Extracted records:
--*--

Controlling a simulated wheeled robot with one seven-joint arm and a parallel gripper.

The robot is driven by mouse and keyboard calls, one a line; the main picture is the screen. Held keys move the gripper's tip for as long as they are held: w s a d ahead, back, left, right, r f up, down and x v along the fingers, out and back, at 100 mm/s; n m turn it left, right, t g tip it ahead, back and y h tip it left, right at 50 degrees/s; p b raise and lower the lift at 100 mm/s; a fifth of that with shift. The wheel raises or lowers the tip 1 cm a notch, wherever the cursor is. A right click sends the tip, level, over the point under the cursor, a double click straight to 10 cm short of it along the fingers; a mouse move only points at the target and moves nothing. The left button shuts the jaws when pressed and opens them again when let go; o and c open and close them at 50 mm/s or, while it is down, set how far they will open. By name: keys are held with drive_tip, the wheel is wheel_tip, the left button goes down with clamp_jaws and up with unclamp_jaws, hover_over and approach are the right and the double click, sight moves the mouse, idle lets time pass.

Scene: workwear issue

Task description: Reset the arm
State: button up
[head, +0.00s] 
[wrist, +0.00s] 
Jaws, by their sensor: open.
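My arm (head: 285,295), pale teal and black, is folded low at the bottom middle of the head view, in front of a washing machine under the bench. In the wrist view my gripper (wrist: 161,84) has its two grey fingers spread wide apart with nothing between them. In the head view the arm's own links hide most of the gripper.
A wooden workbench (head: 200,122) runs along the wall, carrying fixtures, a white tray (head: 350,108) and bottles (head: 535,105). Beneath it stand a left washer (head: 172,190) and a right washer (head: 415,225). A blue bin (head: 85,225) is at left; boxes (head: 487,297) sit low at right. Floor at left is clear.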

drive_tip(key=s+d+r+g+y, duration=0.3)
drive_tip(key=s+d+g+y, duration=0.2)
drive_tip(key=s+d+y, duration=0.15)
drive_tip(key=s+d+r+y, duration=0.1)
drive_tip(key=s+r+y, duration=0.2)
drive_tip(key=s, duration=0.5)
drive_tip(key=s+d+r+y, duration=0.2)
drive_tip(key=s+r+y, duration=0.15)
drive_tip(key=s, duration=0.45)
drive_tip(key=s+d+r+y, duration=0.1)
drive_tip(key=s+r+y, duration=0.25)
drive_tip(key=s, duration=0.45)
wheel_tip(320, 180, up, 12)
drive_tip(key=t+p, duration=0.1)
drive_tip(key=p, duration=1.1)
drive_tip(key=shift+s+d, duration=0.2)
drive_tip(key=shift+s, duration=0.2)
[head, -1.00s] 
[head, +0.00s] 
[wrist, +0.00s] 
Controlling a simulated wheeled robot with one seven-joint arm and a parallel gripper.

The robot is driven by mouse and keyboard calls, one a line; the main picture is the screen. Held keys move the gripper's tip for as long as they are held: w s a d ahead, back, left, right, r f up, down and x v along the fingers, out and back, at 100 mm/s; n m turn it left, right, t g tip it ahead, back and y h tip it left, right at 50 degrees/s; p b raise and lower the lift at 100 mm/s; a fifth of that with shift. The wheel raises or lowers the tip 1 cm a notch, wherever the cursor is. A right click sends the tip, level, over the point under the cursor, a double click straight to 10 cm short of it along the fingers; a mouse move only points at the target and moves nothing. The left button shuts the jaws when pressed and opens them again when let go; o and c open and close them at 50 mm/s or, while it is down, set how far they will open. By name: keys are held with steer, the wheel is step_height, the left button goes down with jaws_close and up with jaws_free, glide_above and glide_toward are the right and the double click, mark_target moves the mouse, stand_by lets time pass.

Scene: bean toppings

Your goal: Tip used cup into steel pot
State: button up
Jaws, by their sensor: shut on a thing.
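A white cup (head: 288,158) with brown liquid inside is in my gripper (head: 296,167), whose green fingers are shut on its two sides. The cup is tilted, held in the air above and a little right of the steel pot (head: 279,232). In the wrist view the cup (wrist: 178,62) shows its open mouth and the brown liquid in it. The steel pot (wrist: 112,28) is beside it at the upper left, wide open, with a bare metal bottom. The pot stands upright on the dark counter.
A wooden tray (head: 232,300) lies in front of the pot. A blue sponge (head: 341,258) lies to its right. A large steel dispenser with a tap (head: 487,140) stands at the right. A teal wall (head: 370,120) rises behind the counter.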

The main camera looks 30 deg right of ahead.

--*--

» Set exercise: Repeat the whole listing exactly, keeping every line intact.

» Exercise response:
Controlling a simulated wheeled robot with one seven-joint arm and a parallel gripper.

The robot is driven by mouse and keyboard calls, one a line; the main picture is the screen. Held keys move the gripper's tip for as long as they are held: w s a d ahead, back, left, right, r f up, down and x v along the fingers, out and back, at 100 mm/s; n m turn it left, right, t g tip it ahead, back and y h tip it left, right at 50 degrees/s; p b raise and lower the lift at 100 mm/s; a fifth of that with shift. The wheel raises or lowers the tip 1 cm a notch, wherever the cursor is. A right click sends the tip, level, over the point under the cursor, a double click straight to 10 cm short of it along the fingers; a mouse move only points at the target and moves nothing. The left button shuts the jaws when pressed and opens them again when let go; o and c open and close them at 50 mm/s or, while it is down, set how far they will open. By name: keys are held with drive_tip, the wheel is wheel_tip, the left button goes down with clamp_jaws and up with unclamp_jaws, hover_over and approach are the right and the double click, sight moves the mouse, idle lets time pass.

Scene: workwear issue

Task description: Reset the arm
State: button up
[head, +0.00s] 
[wrist, +0.00s] 
Jaws, by their sensor: open.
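My arm (head: 285,295), pale teal and black, is folded low at the bottom middle of the head view, in front of a washing machine under the bench. In the wrist view my gripper (wrist: 161,84) has its two grey fingers spread wide apart with nothing between them. In the head view the arm's own links hide most of the gripper.
A wooden workbench (head: 200,122) runs along the wall, carrying fixtures, a white tray (head: 350,108) and bottles (head: 535,105). Beneath it stand a left washer (head: 172,190) and a right washer (head: 415,225). A blue bin (head: 85,225) is at left; boxes (head: 487,297) sit low at right. Floor at left is clear.

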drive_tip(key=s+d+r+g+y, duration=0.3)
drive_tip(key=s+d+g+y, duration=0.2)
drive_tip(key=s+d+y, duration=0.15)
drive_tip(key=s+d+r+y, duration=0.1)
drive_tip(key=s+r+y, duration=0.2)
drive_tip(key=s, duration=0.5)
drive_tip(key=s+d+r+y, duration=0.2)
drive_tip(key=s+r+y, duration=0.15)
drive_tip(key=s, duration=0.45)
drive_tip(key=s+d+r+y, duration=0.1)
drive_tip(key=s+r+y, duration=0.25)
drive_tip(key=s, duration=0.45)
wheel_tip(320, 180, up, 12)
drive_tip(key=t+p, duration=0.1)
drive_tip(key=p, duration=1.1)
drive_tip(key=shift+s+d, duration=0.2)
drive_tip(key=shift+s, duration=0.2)
[head, -1.00s] 
[head, +0.00s] 
[wrist, +0.00s] 
Controlling a simulated wheeled robot with one seven-joint arm and a parallel gripper.

The robot is driven by mouse and keyboard calls, one a line; the main picture is the screen. Held keys move the gripper's tip for as long as they are held: w s a d ahead, back, left, right, r f up, down and x v along the fingers, out and back, at 100 mm/s; n m turn it left, right, t g tip it ahead, back and y h tip it left, right at 50 degrees/s; p b raise and lower the lift at 100 mm/s; a fifth of that with shift. The wheel raises or lowers the tip 1 cm a notch, wherever the cursor is. A right click sends the tip, level, over the point under the cursor, a double click straight to 10 cm short of it along the fingers; a mouse move only points at the target and moves nothing. The left button shuts the jaws when pressed and opens them again when let go; o and c open and close them at 50 mm/s or, while it is down, set how far they will open. By name: keys are held with steer, the wheel is step_height, the left button goes down with jaws_close and up with jaws_free, glide_above and glide_toward are the right and the double click, mark_target moves the mouse, stand_by lets time pass.

Scene: bean toppings

Your goal: Tip used cup into steel pot
State: button up
Jaws, by their sensor: shut on a thing.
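A white cup (head: 288,158) with brown liquid inside is in my gripper (head: 296,167), whose green fingers are shut on its two sides. The cup is tilted, held in the air above and a little right of the steel pot (head: 279,232). In the wrist view the cup (wrist: 178,62) shows its open mouth and the brown liquid in it. The steel pot (wrist: 112,28) is beside it at the upper left, wide open, with a bare metal bottom. The pot stands upright on the dark counter.
A wooden tray (head: 232,300) lies in front of the pot. A blue sponge (head: 341,258) lies to its right. A large steel dispenser with a tap (head: 487,140) stands at the right. A teal wall (head: 370,120) rises behind the counter.

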The main camera looks 30 deg right of ahead.

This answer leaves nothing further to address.